The 2011 and 2012 budget speeches by the Minister of Finance, Winston Dookeran spoke expansively about stabilising the economy and creating a platform for growth. This year he spoke of "blue skies" and "green shoots", meaning that economic recovery was on the way. But the Minister returned to Parliament twice presenting supplementary appropriation bills increasing recurrent expenditure and the deficit. Interestingly, he was always silent on the revenue situation.
In presenting the Supplementary Appropriation Bill for 2012 last month, he indicated that the economy was neither in a recession, nor in a slump, saying that the press had overreacted to the Ce tral Bank Governor's report on the performance of the economy. He was supported by the Minister of Energy who put a positive spin on all the maintenance work and activity that was now taking place in the energy sector. Noticeably, however, the auctions for drilling rights in the deep waters of the Gulf of Mexico were successful this week whilst our efforts to date have been lukewarm.

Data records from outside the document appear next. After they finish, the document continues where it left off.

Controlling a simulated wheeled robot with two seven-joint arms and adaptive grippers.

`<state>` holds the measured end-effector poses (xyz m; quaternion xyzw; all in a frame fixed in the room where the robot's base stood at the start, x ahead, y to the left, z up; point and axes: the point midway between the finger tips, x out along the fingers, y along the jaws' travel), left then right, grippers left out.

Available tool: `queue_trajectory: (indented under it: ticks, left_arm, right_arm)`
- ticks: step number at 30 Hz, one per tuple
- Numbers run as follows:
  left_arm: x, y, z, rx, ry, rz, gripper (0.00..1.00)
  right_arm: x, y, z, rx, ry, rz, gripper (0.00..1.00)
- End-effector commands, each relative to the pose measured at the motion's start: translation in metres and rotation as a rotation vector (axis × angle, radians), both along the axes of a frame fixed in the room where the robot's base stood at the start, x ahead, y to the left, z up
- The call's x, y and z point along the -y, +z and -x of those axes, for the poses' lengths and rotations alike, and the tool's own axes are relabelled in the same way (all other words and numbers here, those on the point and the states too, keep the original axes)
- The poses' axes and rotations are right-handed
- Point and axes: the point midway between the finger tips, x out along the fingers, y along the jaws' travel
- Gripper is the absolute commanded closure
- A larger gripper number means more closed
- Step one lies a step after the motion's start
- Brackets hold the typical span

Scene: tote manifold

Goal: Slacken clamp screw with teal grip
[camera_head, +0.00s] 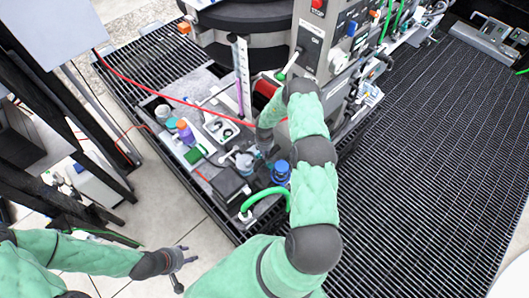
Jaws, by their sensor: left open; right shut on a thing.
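My right gripper (262,153) reaches down over the bench from the end of my bent green arm. It is shut on a small part at a grey-blue fitting (243,161), which appears to be the clamp screw. The teal grip is largely hidden by the fingers and too small to make out. My left gripper (182,263) is open and empty, low at the left over the pale floor, well away from the bench.
A blue knobbed fitting (281,172) and a thick green hose (262,198) stand close to my right gripper. A control panel (322,50) rises behind. Dark grating (440,150) is clear at right.

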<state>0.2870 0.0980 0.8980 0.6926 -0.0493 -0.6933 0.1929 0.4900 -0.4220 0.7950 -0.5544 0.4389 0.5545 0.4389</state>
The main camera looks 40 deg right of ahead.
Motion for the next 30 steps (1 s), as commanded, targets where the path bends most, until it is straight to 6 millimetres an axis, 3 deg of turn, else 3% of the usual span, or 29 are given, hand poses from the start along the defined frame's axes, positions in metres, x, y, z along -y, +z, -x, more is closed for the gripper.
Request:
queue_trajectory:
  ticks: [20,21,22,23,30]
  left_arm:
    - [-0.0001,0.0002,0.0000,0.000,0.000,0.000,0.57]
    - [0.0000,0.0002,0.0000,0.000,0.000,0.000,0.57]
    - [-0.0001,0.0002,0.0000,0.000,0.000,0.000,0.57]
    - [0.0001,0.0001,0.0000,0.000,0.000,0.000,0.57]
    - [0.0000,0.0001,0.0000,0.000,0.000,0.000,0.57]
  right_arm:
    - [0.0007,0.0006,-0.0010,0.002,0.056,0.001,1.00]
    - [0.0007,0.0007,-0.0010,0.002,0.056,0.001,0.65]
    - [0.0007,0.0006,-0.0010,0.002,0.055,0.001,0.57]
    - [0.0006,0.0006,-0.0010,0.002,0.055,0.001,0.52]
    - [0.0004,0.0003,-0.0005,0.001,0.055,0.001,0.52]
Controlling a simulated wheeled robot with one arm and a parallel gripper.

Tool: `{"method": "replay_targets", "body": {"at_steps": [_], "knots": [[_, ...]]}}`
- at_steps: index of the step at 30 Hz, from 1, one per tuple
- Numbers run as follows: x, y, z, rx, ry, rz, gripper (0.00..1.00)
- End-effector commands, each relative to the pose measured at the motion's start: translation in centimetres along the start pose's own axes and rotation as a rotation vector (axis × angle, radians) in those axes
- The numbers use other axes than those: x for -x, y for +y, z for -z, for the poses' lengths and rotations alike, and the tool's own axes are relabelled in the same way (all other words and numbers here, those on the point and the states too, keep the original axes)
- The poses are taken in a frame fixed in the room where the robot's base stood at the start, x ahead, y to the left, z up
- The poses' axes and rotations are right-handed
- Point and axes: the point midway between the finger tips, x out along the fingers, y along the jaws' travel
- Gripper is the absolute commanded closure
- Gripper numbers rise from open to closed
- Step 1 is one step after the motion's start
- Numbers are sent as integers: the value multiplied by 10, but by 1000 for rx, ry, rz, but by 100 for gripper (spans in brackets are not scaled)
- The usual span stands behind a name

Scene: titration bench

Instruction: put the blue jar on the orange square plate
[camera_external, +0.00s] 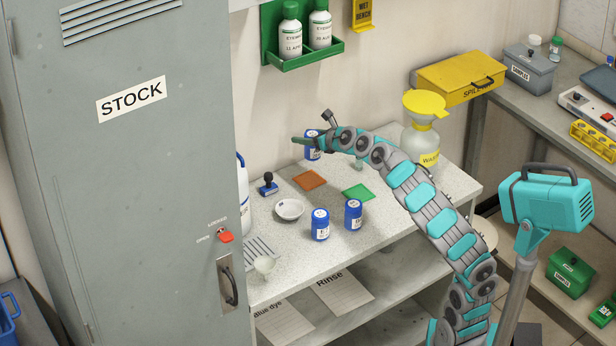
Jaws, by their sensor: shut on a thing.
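My gripper (318,134) is shut on a blue jar (312,152) with a white lid and label. It holds the jar above the back of the bench; part of the jar is hidden behind the gripper. The orange square plate (309,180) lies flat and empty on the bench, below the held jar in the picture. Two more blue jars stand upright on the bench, one at the front (320,225) and one to its right (353,214).
A green square plate (358,192) lies right of the orange one. A white dish (289,210) and a blue-based stamp (267,185) stand to the left. A waste bottle with a yellow funnel (424,104) stands at the back right. The grey stock cabinet (150,200) borders the left.

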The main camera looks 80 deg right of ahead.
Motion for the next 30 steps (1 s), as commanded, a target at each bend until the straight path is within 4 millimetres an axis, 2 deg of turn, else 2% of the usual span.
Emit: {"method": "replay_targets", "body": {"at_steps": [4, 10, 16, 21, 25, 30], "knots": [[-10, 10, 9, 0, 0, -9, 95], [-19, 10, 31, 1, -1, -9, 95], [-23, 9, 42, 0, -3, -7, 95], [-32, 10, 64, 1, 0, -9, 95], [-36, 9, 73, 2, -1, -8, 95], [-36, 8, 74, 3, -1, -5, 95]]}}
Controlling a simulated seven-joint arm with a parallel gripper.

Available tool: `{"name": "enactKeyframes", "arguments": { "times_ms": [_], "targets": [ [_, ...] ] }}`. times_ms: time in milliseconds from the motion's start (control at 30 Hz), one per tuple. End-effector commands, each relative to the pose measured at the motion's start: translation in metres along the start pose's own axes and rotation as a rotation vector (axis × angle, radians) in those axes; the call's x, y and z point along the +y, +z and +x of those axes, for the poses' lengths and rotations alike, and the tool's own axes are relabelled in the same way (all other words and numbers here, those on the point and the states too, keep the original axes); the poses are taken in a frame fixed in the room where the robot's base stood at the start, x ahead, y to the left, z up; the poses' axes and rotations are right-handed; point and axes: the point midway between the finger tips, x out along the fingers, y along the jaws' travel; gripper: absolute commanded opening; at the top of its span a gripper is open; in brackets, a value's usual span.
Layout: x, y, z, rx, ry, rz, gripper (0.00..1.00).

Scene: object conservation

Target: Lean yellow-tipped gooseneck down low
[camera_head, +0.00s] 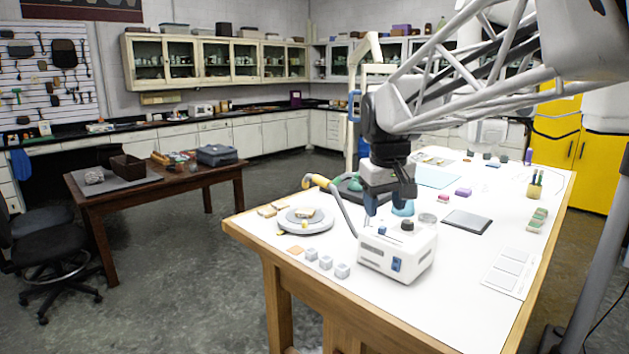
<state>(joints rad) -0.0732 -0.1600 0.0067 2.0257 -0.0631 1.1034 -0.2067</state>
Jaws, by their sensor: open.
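The gooseneck (343,205) is a grey bent tube with a yellow tip (318,181). It rises from near the back left of a white lamp box (397,252) and arches up and left, so the tip is raised near a round grey plate (306,220). My gripper (387,205) is open, pointing down above the back of the box and right of the gooseneck. I see nothing between its fingers. The exact gap between the fingers and the tube is hard to tell.
Several small grey cubes (326,262) lie left of the box. A dark flat pad (467,222) lies to the right on the white table (455,270). The table's right front is mostly clear.

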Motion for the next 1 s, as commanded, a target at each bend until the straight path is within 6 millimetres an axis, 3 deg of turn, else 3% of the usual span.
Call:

Mr Dookeran also spoke positively about the Government's capacity to make hard decisions, when necessary. But what is the reality?
A review of world events last week presents a stark contrast to what the Minster outlined.
The US Federal Reserve Board ended its regular two-day review meeting on June 20. In its release it warned that global financial strains continued to pose "substantial downside risks" to the economic outlook. The Fed cut forecasts for US growth by .5 per cent and opted for a more "benign" strategy of selling short term securities and whilst purchasing longer dated securities.
The IMF's managing director, Christine La Garde, again warned the growth prospects for all economies would be lower. Europe remains the central source of uncertainty and risk, and the Eurozone is officially in recession.
The possibility of a catastrophic breakup of the Eurozone has receded (temporarily) with the outcome from Greece's elections. But the Eurozone crisis will not go away and as the recent experiences of Spain and Italy have shown, another banking crisis looms large. Greece may have a new government, but it faces the same old problems of implementing the terms of the bailout package.
On June 19, the G20 meeting (the leaders of the 20 largest economies in the world) concluded with a commitment to solve the most immediate risk, the Euozone debt crisis. But the only concrete proposal to deal with the crisis was to offer the palliative of reducing borrowing costs.
But how does one lower borrowing costs when governments are perceived as risky and the markets are calling the shots? This is a plaster and not a cure and the Eurozone will continue to be a source of uncertainty for the foreseeable future. Financial markets understand risk but become volatile when dealing with uncertainty.
Also, growth in China has slowed. This month the Bank of China lowered interest rates to stimulate the economy. World commodity prices (oil, flour, wheat, soy beans, steel and other minerals), which rose largely as a result of the increased demand from China, are now falling. Capital expenditure plans for the international mining giants are being cancelled as major corporations take a more conservative view of the world demand.
On this basis, the downside risks Governor Williams identified in his speech remain as stubborn as ever.
The facts do not support Minister Dookeran's theory of "blue skies". So how does the Government plan to deal with three successive quarters of negative growth (which is the definition of a recession), or the three years of economic decline and with 2013, the fourth year of deficit financing? Indeed under this administration, the deficit has grown and with it, national debt as a percentage of GDP has risen from 34 per cent to 50 percent-plus and is climbing.
There has been no turnaround, stabilisation and no platform for growth.
Energy prices are falling internationally. Switching LNG exports to other, higher priced markets has worked well since 2008, as the US market is no longer attractive for T&T exports of LNG since shale gas has forced prices to rock bottom. But this solution, whilst buying time in the short run, cannot last indefinitely. A day of reckoning will come.
Foreign exchange reserves are as strong as they were on assuming office. This aside, in economic terms, this administration has achieved little or nothing since coming into office.
There is no fiscal space to initiate a stimulus package and to do so would lead to an increase in imports and a decline in foreign exchange reserves.
As expenditures in the last two budgets have increased, taxes can't be cut as that would only serve to increase the deficit. And monetary policy is a blunt instrument. Interest rates have fallen and the banks are flush with cash, but loan demand (borrowing) remains weak. That translates in low private sector investment and weak capital formation.
There have been vague programme announcements which tried to purchase stability and confidence on the cheap without success. One cannot diversify the economy with talk. It requires concrete plans and long term programmes (Colour Me Orange does not count as investment) and such projects as were inherited are delayed.
Now we have had a cabinet reshuffle and a new Minister of Finance.
With each passing day the Hans Christian Anderson fairy tale in which the emperor (empress?) was found to be wearing no clothes becomes more relevant.